**Work to complete:** Filter the lines below, copying only those with the string "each".
--- Start ---
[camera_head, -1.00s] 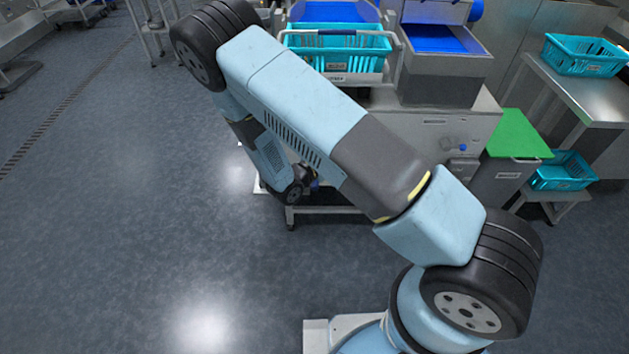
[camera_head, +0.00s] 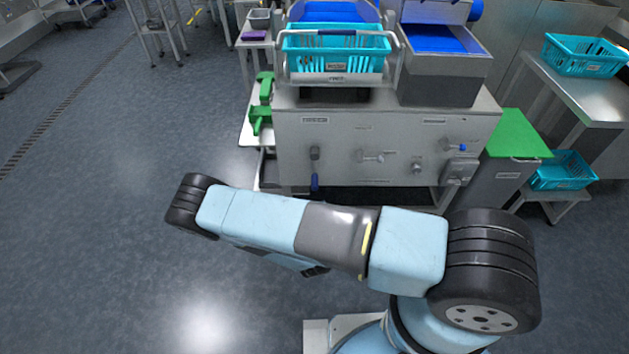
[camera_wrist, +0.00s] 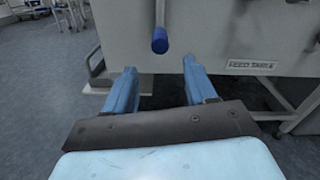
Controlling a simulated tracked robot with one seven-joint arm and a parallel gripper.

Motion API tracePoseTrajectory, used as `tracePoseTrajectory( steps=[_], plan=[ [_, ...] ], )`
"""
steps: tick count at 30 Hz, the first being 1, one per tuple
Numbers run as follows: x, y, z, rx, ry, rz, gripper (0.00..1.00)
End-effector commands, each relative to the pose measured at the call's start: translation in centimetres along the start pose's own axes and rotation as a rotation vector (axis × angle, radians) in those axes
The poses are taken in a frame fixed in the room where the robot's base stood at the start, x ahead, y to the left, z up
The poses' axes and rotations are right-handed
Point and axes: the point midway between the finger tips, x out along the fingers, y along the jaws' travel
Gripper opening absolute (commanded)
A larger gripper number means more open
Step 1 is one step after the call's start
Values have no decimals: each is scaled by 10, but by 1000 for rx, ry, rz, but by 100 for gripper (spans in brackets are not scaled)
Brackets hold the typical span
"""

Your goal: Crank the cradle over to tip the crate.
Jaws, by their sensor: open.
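The teal crate (camera_head: 360,46) sits upright in the grey metal cradle (camera_head: 336,79) on top of the cabinet. A crank with a blue grip (camera_head: 314,183) hangs down on the left of the cabinet front. In the wrist view the blue grip (camera_wrist: 160,41) is centred beyond my gripper (camera_wrist: 160,86). My gripper is open, with its two blue fingers apart and nothing between them. The grip appears ahead of the fingertips and is not between them. In the head view my arm hides most of my gripper.
The cabinet front (camera_head: 390,140) also carries a grey handle (camera_head: 370,156) and a small blue knob (camera_head: 462,147). Green tools (camera_head: 261,120) lie on a side shelf at left. A green-topped bin (camera_head: 515,135) stands at right. The floor at left is clear.

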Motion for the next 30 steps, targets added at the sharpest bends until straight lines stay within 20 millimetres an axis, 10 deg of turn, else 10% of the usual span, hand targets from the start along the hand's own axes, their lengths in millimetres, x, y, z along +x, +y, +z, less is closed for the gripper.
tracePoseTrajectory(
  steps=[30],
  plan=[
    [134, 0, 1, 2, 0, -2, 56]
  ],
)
--- End ---
**Complete output:**
End-effector commands, each relative to the pose measured at the call's start: translation in centimetres along the start pose's own axes and rotation as a rotation vector (axis × angle, radians) in those axes
Values have no decimals: each is scaled by 10, but by 1000 for rx, ry, rz, but by 100 for gripper (spans in brackets are not scaled)

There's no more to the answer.